**OBJECTIVE**
Reproduce the span that opens at the line containing "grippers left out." and closes at the line containing "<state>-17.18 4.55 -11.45", both lines included, without alteration and without any other line.

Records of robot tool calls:
## start

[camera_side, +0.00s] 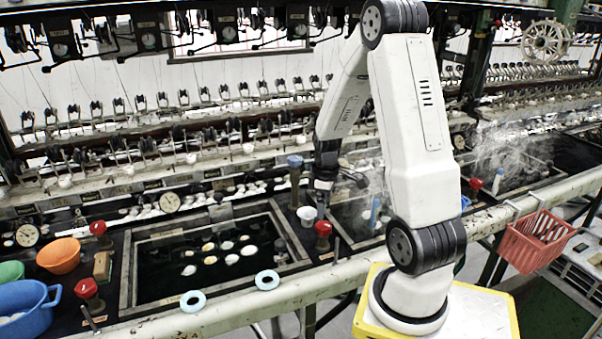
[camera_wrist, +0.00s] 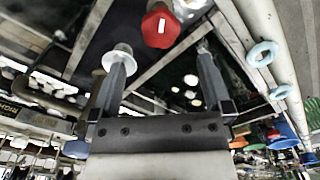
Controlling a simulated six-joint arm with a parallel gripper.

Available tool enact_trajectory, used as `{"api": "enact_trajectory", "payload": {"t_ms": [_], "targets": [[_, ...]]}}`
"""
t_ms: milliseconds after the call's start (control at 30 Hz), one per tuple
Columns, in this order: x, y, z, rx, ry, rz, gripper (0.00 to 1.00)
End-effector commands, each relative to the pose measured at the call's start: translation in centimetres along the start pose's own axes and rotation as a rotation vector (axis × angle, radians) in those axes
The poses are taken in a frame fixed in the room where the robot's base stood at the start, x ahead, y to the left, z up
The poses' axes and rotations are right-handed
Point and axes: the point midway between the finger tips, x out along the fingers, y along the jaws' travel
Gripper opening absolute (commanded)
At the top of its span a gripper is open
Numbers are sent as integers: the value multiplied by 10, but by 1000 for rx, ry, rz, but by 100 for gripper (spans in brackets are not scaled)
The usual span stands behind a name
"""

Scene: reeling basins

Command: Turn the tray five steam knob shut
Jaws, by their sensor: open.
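A red steam knob (camera_side: 323,229) stands on the strip between two basins, just right of a white cup (camera_side: 307,213). I cannot read which tray it belongs to. In the wrist view a red faceted knob (camera_wrist: 158,27) with a white mark lies just beyond my fingertips, roughly centred between them. My gripper (camera_side: 322,192) hangs above that strip, near the knob and apart from it. In the wrist view my gripper (camera_wrist: 161,52) is open and empty. The white cup (camera_wrist: 118,57) shows beside the left finger, partly hidden by it.
Other red knobs stand at left (camera_side: 98,229), front left (camera_side: 87,288) and right (camera_side: 475,184). A blue-topped post (camera_side: 295,162) rises close to my gripper. The left basin (camera_side: 128,275) holds dark water and pale cocoons. Pale blue rings (camera_side: 267,280) lie on the front rail.

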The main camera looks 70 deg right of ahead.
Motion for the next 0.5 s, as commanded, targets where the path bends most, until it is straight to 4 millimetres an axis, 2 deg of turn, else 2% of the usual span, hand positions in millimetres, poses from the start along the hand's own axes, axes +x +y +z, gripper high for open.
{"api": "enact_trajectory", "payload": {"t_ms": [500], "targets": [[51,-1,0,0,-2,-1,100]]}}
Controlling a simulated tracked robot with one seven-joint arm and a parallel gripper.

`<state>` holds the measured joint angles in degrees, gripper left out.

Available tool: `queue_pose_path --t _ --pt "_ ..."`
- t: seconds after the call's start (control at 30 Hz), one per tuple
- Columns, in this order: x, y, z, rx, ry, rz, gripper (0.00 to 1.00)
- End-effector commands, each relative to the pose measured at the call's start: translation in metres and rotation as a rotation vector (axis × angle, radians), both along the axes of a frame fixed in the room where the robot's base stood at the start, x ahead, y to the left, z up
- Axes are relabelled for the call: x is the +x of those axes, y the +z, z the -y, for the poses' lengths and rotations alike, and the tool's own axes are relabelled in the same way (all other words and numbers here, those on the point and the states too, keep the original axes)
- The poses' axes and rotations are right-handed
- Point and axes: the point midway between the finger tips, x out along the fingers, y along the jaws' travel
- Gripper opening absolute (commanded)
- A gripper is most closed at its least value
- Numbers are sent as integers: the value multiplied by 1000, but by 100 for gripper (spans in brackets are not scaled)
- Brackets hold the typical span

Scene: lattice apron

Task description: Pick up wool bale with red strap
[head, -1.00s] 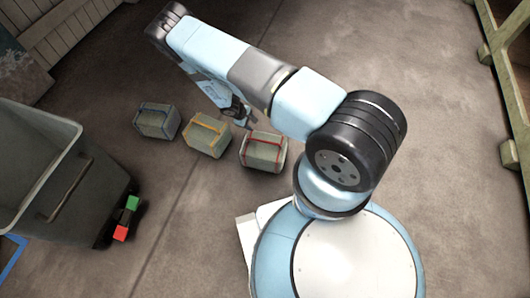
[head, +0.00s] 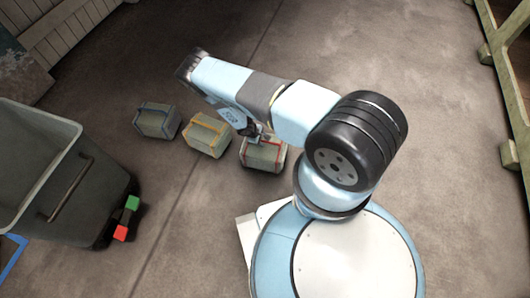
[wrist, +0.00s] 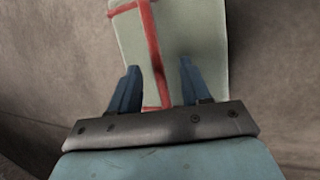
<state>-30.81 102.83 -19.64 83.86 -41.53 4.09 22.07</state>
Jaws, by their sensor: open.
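The wool bale with the red strap (head: 262,157) is a pale grey-green block on the floor, the rightmost of three bales in the head view. My gripper (head: 258,136) is over its top edge there, and my arm hides part of it. In the wrist view the same bale (wrist: 190,45) shows its red strap and reaches down between the two blue fingers of my gripper (wrist: 156,85).
A bale with a yellow strap (head: 207,136) and a bale with a blue strap (head: 157,121) stand to the left. Floor beyond the bales is clear.

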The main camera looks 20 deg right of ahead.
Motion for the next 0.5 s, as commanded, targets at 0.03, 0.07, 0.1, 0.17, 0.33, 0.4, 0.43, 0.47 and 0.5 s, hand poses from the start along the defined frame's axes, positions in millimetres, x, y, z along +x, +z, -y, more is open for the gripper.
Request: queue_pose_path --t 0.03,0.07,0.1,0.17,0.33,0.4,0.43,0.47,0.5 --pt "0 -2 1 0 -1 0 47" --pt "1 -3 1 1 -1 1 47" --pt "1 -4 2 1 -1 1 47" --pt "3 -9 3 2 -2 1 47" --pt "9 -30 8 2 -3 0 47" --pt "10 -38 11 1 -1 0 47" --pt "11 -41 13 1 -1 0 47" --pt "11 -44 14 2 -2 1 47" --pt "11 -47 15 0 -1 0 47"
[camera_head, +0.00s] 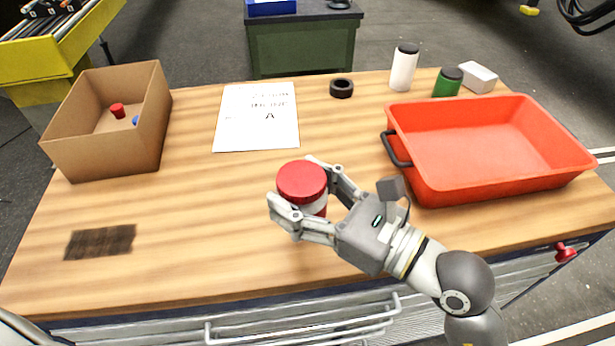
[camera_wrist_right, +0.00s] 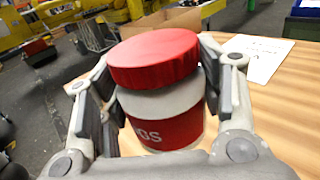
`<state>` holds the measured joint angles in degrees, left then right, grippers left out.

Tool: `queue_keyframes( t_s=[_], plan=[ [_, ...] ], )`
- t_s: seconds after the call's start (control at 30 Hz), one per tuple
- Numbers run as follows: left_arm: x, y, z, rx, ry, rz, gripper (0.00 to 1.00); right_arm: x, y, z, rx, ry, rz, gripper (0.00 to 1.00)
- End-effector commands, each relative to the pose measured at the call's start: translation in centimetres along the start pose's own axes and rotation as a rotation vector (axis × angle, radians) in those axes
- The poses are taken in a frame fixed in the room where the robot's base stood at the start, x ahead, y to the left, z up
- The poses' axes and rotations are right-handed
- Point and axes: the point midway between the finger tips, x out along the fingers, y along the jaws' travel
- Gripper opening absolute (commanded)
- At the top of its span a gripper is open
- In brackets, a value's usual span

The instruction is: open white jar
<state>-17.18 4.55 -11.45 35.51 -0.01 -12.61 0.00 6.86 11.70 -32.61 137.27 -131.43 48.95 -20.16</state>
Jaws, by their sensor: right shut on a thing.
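A white jar (camera_wrist_right: 160,103) with a red label and a ribbed red lid (camera_wrist_right: 155,57) is in the right wrist view, the lid seated on top. In the head view its red lid (camera_head: 302,180) shows near the middle of the table. My right gripper (camera_head: 296,187) is shut on this jar, one finger on each side. I cannot tell whether the jar touches the table. A white bottle (camera_head: 403,68) with a black lid stands upright at the back right. My left gripper is not in view.
An orange tray (camera_head: 412,180) stands right of my gripper. A cardboard box (camera_head: 105,150) with a red item (camera_head: 117,110) is at left. A paper sheet (camera_head: 240,130), black ring (camera_head: 341,88), green jar (camera_head: 447,83) and white block (camera_head: 478,77) lie behind. Front-left tabletop is mostly clear.

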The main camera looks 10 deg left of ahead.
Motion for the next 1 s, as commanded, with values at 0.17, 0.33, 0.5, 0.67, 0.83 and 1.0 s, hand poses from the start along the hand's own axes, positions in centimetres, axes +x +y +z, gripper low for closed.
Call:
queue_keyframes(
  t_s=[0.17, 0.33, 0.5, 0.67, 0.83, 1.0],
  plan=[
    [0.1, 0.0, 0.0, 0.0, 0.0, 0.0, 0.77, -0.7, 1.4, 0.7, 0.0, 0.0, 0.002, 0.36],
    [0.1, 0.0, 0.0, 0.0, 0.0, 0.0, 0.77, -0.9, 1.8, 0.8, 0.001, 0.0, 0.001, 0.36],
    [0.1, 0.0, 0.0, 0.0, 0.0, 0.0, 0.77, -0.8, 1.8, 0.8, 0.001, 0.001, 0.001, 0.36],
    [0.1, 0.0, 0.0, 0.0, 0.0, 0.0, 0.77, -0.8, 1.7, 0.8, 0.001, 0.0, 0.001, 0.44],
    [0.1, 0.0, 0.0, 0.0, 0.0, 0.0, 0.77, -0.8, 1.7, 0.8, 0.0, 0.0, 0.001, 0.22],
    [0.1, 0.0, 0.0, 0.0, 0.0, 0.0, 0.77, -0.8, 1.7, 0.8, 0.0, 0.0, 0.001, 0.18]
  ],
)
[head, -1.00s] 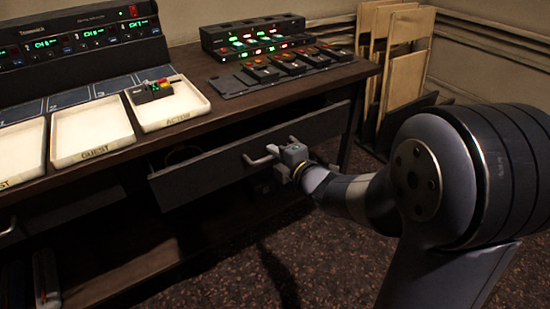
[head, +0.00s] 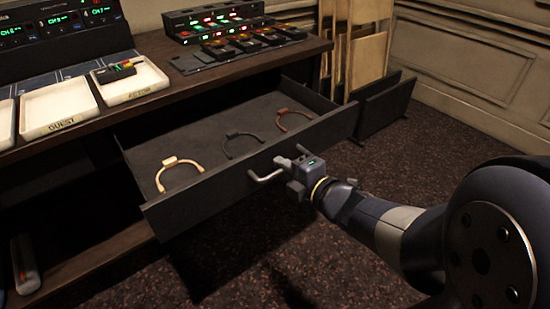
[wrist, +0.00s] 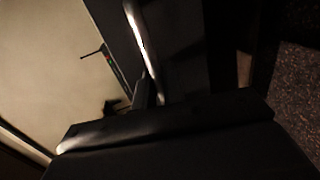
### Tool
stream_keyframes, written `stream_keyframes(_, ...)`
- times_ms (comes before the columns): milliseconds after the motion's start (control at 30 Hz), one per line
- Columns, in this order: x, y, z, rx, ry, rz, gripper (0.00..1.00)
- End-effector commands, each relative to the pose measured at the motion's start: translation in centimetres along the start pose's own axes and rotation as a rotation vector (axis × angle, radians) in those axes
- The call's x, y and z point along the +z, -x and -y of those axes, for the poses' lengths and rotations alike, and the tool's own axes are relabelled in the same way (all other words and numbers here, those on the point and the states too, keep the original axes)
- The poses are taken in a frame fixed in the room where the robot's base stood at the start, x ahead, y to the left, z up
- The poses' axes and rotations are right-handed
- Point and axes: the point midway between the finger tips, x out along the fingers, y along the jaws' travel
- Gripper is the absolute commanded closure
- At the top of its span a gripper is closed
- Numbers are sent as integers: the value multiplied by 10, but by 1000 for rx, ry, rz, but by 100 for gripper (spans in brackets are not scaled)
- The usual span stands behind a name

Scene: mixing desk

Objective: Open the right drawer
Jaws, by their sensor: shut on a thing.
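The right drawer (head: 215,194) is pulled well out of the desk in the head view, and its inside shows. Three headband-like loops lie in it: a tan one (head: 163,178), a black one (head: 228,150) and a brown one (head: 281,122). The drawer's bar handle (head: 262,178) is on its front face. My gripper (head: 284,164) is shut on the handle near its right part; the fingertips partly hide it. In the dark wrist view the bright handle bar (wrist: 140,35) runs up from the gripper body.
Trays marked GUEST (head: 58,123) and ACTOR (head: 128,85) sit on the desk top, the ACTOR tray holding a small device (head: 115,70). A lit console (head: 225,20) stands behind. Carpet (head: 440,130) is clear at right.

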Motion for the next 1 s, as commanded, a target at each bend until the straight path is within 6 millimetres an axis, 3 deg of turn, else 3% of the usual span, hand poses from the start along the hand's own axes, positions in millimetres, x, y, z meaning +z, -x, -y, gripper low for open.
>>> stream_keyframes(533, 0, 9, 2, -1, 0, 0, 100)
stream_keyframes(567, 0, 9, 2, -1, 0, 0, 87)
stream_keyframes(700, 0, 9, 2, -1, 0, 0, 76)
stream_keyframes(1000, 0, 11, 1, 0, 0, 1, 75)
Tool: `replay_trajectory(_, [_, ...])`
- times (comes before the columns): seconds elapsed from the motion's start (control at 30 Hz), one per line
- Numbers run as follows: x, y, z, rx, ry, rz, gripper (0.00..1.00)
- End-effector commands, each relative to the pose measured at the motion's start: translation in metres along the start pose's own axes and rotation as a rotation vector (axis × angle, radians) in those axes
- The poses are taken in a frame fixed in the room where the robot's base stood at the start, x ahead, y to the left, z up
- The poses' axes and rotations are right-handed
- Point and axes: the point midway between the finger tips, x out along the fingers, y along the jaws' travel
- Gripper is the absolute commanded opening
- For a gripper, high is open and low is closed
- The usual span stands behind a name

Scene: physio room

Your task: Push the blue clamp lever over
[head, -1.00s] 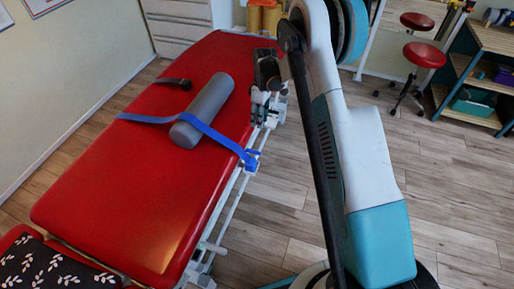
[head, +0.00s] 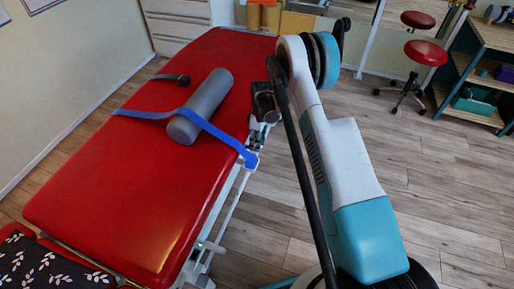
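The blue clamp (head: 251,160) sits on the right edge of the red treatment table, at the end of the blue strap (head: 215,130). Its lever is too small to make out apart from the clamp body. My gripper (head: 258,137) points down at the table's right edge, just above and beyond the clamp in the head view. It looks close to the clamp, but I cannot tell whether it touches. The fingers are small and dark against the rail, so their opening is unclear.
A red stool (head: 425,53) and shelf (head: 484,75) stand far right. The floor between is clear.

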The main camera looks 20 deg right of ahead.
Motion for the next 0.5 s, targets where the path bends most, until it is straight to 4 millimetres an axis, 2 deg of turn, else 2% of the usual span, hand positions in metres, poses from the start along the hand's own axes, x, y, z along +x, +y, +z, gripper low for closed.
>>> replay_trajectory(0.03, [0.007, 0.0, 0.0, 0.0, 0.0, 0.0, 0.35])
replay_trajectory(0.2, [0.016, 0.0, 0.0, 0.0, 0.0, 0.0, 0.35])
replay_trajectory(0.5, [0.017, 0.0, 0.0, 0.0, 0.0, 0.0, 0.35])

## end

**OUTPUT**
`<state>` holds the measured joint angles in degrees, left then right, grippers left out.

Tool: `queue_keyframes( t_s=[_], plan=[ [_, ...] ], )`
- t_s: seconds after the call's start (control at 30 Hz), one per tuple
- Numbers run as follows: left_arm: x, y, z, rx, ry, rz, gripper (0.00 to 1.00); right_arm: x, y, z, rx, ry, rz, gripper (0.00 to 1.00)
- End-effector commands, each relative to the pose measured at the call's start: translation in centimetres along the start pose's own axes and rotation as a rotation vector (axis × angle, radians) in those axes
- The poses are taken in a frame fixed in the room where the robot's base stood at the start, x ahead, y to the left, z up
- The poses' axes and rotations are right-handed
- Point and axes: the point midway between the finger tips, x out along the fingers, y along the jaws' travel
- Gripper opening absolute (commanded)
- At the top of its span a gripper is open
- In brackets, a value's usual span

The instruction is: open white jar
<state>-17.18 4.55 -11.45 35.51 -0.01 -12.61 0.00 6.86 11.70 -32.61 137.27 -131.43 48.95 -20.16</state>

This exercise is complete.